In terms of time, it was a span of more than eight years, yet only 74 Test matches were played in that period when there were just five Test nations. It would be another 20 years before someone got to 300-plus, Sobers turning his maiden Test hundred at the age of 21 into a world record 365 not out against Pakistan in Kingston.
Interestingly, given that the period coincided with an era of unprecedented West Indian dominance, there was only one triple-hundred scored in the 25 years between John Edrich's 310 not out for England against New Zealand in 1965 and Graham Gooch's 333, also for England, against India at Lord's in 1990. That was a knock of 302 by Lawrence Rowe against the English in Barbados in 1974.

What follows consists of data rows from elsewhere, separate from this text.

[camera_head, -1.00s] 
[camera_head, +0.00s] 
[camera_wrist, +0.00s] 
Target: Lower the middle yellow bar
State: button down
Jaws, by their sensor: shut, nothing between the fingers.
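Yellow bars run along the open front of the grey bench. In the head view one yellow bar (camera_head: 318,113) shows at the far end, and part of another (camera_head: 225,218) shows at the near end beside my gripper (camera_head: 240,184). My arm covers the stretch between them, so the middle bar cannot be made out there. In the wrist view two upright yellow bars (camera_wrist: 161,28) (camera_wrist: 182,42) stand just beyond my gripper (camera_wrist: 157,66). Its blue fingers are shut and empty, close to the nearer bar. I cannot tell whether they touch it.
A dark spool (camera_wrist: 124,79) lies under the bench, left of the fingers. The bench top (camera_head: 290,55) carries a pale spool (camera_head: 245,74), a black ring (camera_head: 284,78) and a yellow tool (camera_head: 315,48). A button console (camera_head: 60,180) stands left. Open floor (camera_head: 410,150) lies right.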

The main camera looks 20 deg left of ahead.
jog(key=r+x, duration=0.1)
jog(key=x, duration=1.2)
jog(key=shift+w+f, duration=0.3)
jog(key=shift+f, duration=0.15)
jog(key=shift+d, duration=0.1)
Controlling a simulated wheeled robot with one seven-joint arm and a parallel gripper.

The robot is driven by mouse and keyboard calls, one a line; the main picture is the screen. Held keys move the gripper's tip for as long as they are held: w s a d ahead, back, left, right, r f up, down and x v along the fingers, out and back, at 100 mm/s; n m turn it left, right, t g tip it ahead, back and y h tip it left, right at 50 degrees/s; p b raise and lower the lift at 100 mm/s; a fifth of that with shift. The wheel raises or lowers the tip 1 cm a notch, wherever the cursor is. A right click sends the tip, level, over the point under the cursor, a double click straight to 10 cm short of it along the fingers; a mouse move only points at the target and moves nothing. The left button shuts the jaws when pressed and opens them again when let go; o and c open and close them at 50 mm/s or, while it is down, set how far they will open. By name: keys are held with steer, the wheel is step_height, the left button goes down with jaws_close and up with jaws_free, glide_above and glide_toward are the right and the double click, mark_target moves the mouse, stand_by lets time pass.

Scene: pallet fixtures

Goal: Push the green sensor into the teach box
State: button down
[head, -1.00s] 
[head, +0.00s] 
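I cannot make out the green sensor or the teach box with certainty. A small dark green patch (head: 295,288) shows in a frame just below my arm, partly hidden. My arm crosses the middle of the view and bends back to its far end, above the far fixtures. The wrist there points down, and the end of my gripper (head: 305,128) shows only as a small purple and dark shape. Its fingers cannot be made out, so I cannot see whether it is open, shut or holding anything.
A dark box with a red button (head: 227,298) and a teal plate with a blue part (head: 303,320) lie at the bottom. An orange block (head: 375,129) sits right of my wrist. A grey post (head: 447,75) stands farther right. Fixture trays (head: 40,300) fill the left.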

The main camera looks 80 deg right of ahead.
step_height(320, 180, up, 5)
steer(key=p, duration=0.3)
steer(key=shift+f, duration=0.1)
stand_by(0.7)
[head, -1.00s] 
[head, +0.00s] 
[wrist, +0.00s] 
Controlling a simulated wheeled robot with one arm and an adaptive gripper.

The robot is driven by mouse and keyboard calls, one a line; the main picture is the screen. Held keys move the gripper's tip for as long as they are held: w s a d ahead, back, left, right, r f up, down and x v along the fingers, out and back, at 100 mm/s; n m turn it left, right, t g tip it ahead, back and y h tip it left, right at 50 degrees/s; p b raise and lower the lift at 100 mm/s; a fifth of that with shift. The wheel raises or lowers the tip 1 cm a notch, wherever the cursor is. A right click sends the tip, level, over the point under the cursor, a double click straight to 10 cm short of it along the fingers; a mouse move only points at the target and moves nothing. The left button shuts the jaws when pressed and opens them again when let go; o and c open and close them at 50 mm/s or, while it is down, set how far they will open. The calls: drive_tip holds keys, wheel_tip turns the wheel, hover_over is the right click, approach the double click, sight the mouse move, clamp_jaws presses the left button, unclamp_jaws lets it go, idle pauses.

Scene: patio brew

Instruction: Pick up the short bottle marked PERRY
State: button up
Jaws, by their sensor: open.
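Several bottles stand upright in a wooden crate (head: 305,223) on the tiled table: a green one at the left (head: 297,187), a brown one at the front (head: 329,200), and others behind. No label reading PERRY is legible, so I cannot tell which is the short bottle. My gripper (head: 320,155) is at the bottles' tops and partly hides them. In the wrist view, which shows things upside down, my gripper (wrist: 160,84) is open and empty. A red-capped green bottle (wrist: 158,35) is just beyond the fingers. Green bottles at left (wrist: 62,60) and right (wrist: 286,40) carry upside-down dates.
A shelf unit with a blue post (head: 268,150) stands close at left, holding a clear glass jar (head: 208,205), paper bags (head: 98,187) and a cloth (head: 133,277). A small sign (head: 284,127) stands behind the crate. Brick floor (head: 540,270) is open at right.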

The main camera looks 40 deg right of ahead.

Seeing that none of the great names that graced West Indies batting line-ups for the 20 years after Rowe's innings managed to get to 300 (Viv Richards was closest with 291 against the English in his phenomenal year of 1976), it merely reinforces the point, as we have seen with our own eyes, that cricket, for all of its focus on individuals, relies on team effort more than virtuoso performances for long-term success.
Still, we're drawn to the big numbers, aren't we? No wonder there are so many gamblers around.